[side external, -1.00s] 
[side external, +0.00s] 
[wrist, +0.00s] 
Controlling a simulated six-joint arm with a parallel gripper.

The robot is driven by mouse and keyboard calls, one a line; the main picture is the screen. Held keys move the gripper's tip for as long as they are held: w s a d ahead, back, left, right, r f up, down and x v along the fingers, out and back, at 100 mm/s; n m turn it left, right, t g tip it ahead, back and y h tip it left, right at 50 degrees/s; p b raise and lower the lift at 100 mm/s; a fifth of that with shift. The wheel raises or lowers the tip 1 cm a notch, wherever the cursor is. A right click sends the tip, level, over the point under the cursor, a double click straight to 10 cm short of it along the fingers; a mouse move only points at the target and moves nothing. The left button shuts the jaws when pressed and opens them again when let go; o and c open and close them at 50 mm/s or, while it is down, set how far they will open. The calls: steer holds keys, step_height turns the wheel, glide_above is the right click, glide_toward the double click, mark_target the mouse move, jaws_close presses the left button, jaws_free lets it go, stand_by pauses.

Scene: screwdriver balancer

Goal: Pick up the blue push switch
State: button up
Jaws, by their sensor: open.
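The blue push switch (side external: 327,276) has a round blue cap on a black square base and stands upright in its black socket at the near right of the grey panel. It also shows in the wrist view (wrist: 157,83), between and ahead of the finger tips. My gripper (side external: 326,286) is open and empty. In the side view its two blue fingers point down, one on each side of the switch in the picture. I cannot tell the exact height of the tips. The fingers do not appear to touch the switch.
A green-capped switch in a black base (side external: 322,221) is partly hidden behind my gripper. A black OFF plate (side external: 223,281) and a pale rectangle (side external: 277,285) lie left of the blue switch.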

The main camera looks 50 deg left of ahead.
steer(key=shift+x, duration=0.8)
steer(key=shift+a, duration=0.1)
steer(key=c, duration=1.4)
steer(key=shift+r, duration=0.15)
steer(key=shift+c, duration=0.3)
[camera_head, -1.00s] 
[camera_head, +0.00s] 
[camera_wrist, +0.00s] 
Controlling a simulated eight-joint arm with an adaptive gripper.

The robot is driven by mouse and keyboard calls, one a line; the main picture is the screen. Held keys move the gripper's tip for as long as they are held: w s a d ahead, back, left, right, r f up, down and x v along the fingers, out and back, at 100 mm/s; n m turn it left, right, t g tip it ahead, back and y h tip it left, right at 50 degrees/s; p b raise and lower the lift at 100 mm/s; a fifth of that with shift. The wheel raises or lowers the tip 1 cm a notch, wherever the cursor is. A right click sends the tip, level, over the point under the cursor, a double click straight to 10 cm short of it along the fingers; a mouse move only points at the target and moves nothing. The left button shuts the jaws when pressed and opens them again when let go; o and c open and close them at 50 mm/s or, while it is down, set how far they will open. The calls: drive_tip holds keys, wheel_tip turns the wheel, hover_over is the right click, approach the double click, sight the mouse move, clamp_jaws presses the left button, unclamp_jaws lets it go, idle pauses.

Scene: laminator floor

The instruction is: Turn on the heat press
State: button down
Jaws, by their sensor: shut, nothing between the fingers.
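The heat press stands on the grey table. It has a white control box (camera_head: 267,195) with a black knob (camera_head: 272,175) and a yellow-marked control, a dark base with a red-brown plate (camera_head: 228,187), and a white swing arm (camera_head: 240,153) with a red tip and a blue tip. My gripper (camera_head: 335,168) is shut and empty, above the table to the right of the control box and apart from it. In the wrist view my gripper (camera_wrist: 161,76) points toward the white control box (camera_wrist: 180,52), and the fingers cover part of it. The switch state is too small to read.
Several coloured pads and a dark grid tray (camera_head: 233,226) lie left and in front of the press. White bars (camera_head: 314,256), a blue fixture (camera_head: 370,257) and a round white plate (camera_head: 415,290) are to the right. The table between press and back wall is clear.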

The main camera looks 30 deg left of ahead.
= = = = =
EXERCISE: Pull every line containing "Controlling" out of the data above.

ANSWER IN FULL:
Controlling a simulated six-joint arm with a parallel gripper.
Controlling a simulated eight-joint arm with an adaptive gripper.

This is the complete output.